Two pass doctree transforms

Michael Jones

unread,

Apr 7, 2014, 6:16:11 AM4/7/14

to sphin...@googlegroups.com

Hi,

I'm the maintainer of the Breathe extension for Sphinx. Breathe provides a way to get doxygen information into the Sphinx output. It works with the doxygen xml and normally expects the xml files to have been generated prior to the Sphinx build.

However, now we're attempting to implement a system in which Breathe manages the doxygen xml generation. To do this we'd like to figure out all the C++ source files referenced by Breathe directives which therefore need to have doxygen xml generated from them and then automatically run doxygen on them and then process the resulting xml into the Sphinx output.

It seem to me that I need to be able to scan over all the rst source files once to collect the information and then go over them again to be able to process them properly with all the information at hand. My initial approach used the docutils Transforms but they seem to be applied to each file in isolation rather than across the whole project.

Can you recommend an approach I might take for this? I'm struggling to see my best way forward with the current events and API. I thought maybe a "all-sources-read" type event which would allow me to load up doctrees and edit them before the final reference resolving was complete. I welcome suggestions though.

Thanks,

Michael

ps. I've posted this on the Sphinx issue tracker, but after doing that realised it would have been better here. Sorry for the repeat postings.

Robert Lehmann

unread,

Apr 9, 2014, 2:42:12 AM4/9/14

to sphin...@googlegroups.com

I believe you can access the BuildEnvironment, which is shared among the whole project, from a document's settings in a Transform:

def apply(self):

env = self.document.settings.env

You can achieve the same, I guess, in a Directive's run method through self.state.document….

So, you could collect all referenced doxygen documents in Directive.run, run Breathe/doxygen (maybe as an immediate transform) and then run your Transform as you'd planned.

Hope that helps,

Robert

--
You received this message because you are subscribed to the Google Groups "sphinx-dev" group.
To unsubscribe from this group and stop receiving emails from it, send an email to sphinx-dev+...@googlegroups.com.
For more options, visit https://groups.google.com/d/optout.

Michael Jones

unread,

Apr 9, 2014, 2:11:45 PM4/9/14

to sphin...@googlegroups.com

Thank you for the response and for pointing out the availability of the additional environment information. There certainly might be enough there for me to achieve what I need.

Unfortunately I am still not completely sure how best to approach the situation as I feel my issue is that each rst document seems to be processed in isolation.

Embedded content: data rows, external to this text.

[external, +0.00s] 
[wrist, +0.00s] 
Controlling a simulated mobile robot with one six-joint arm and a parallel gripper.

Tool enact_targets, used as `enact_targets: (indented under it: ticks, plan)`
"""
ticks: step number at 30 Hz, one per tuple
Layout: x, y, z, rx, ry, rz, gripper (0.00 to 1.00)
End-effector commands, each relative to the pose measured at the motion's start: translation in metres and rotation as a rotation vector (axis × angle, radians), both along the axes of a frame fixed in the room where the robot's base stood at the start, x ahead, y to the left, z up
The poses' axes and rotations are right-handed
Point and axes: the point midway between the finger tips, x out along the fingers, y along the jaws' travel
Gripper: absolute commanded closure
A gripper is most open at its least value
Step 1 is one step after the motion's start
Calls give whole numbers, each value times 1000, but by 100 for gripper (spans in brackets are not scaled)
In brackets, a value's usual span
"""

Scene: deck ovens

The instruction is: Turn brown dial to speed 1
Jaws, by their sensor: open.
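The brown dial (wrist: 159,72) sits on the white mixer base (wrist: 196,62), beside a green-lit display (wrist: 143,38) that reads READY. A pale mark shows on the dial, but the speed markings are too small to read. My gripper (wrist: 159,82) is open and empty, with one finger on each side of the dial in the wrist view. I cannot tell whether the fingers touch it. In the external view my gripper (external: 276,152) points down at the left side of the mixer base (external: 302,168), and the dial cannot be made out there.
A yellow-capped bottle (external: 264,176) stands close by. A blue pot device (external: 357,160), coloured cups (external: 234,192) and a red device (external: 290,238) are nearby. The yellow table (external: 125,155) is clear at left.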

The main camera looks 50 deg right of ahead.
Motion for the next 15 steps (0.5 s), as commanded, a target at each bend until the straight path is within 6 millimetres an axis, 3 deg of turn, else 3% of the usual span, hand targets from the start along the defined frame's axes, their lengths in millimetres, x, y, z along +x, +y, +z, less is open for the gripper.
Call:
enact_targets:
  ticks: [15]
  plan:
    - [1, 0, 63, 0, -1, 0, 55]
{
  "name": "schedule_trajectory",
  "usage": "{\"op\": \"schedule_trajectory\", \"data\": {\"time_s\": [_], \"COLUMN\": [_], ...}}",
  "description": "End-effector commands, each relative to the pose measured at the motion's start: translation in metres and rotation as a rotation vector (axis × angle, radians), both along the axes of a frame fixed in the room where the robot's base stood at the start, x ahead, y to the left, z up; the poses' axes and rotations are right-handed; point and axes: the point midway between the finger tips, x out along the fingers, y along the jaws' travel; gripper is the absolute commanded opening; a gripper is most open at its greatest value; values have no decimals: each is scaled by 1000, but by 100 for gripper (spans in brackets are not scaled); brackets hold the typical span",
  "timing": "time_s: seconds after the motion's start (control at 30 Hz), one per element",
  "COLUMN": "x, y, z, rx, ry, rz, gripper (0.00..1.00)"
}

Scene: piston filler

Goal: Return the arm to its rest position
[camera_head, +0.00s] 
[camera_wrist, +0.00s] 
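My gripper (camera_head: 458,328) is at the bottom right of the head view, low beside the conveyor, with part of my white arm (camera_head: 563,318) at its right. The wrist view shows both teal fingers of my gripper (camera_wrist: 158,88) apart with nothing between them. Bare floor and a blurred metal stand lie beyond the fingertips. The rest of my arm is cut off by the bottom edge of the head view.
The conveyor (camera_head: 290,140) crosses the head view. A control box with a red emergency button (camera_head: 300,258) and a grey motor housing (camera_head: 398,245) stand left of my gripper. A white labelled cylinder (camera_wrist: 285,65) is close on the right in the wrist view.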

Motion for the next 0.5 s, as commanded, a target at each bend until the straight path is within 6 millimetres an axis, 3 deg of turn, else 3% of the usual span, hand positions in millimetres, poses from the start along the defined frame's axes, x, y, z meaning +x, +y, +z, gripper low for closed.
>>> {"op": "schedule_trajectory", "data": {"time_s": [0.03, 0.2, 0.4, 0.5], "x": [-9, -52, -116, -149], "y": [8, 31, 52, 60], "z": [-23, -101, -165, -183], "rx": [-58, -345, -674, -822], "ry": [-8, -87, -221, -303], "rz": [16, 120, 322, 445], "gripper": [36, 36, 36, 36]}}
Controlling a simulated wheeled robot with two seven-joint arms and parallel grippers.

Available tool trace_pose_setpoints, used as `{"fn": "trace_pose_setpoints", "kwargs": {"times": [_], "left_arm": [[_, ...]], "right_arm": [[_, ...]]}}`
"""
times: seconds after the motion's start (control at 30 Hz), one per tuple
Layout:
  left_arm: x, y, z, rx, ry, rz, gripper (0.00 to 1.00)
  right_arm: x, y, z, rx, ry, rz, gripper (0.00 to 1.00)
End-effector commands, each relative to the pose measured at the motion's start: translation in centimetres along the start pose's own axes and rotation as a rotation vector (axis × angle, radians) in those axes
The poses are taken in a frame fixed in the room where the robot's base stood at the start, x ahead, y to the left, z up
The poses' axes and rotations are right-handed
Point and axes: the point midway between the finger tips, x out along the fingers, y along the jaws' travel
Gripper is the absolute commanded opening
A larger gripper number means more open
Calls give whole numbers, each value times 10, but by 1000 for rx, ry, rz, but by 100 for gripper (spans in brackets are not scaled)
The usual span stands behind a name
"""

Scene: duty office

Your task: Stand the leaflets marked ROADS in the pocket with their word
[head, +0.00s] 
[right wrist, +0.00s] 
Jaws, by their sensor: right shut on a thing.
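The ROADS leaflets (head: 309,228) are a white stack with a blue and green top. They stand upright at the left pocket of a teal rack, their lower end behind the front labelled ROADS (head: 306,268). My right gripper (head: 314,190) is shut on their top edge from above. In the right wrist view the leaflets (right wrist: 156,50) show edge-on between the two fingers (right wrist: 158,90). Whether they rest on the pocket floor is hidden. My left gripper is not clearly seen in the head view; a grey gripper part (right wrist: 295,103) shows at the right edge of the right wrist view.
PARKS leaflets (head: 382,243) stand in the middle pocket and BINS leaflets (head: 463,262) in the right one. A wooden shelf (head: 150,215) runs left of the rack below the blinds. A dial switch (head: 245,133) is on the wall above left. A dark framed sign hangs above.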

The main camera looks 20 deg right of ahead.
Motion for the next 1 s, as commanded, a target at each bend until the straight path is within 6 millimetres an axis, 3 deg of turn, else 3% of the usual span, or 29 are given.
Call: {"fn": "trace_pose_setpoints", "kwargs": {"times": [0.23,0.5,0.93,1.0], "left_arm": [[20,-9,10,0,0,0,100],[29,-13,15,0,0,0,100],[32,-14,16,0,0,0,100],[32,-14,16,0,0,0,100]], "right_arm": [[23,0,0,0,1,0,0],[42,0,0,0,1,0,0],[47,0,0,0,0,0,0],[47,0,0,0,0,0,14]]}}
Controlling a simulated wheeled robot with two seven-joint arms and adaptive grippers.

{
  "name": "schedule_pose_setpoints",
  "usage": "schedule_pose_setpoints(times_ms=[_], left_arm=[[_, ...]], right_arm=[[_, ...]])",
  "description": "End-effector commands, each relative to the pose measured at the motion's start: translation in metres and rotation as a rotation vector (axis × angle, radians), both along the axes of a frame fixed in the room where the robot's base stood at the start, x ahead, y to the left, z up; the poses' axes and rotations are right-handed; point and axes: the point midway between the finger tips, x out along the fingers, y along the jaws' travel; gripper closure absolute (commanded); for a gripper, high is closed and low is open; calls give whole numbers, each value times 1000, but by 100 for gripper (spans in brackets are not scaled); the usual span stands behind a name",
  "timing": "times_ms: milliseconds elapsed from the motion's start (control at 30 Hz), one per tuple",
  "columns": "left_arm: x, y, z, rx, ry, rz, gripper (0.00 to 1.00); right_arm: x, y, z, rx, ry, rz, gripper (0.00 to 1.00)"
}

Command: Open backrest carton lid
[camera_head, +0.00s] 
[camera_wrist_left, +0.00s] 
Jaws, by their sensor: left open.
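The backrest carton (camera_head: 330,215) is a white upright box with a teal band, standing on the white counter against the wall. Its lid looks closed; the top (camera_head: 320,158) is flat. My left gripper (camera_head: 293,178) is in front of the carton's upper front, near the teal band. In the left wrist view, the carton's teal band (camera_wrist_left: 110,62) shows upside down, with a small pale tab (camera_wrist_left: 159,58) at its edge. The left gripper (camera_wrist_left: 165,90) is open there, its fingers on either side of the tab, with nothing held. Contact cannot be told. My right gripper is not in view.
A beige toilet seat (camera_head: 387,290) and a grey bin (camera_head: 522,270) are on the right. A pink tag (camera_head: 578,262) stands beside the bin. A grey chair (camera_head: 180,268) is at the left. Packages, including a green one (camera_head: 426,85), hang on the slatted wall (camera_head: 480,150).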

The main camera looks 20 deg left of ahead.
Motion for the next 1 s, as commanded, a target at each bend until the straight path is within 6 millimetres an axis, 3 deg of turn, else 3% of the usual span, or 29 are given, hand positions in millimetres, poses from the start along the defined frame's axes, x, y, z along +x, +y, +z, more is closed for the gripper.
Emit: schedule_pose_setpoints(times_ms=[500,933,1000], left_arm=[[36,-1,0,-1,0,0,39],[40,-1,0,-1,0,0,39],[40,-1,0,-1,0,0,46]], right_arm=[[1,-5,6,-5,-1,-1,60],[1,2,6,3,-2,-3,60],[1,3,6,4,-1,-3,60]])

Each document is read, its directives are expanded and the resulting nodes are transformed without reference to other documents. So if I want to collect information from documents A and B, before going back and transforming the doctree for document A then I am in trouble as the process is completely finished with A before starting on B.

I feel that with the extra environment information, I might be able to collect information as each document is processed and then figure out when my code is being called to process the last document and whilst that is going on load up the doctrees for all the other documents and make adjustments as I see fit.

That however would be a complete hack. I don't see any other way of approaching the situation as there doesn't seem to be a mechanism to revisit documents once all the documents have been processed.

I'm not sure how clear I am being. Do you feel there is something I am missing here?

Cheers,

Michael

Michael Jones

unread,

Apr 20, 2014, 8:35:17 AM4/20/14

to sphin...@googlegroups.com

Hi,

This is just a notice to say that, after looking more closely at the Sphinx code, I don't believe I can achieve what I want and I would be far from confident about trying to introduce the kind of hooks I'd like to see into Sphinx.

I think that in an ideal world each transform would be run against all the documents before moving to the next transform so that the sort of approach I'd like would be possible. However I imagine that would be considerably slower than the current approach as I think Sphinx would have to read/write the doctree for each document from/to disk numerous times.

I'm going to try to change the Breathe setup so that users have to declare the necessary information in the config.py file instead of trying to collect it from the document contents.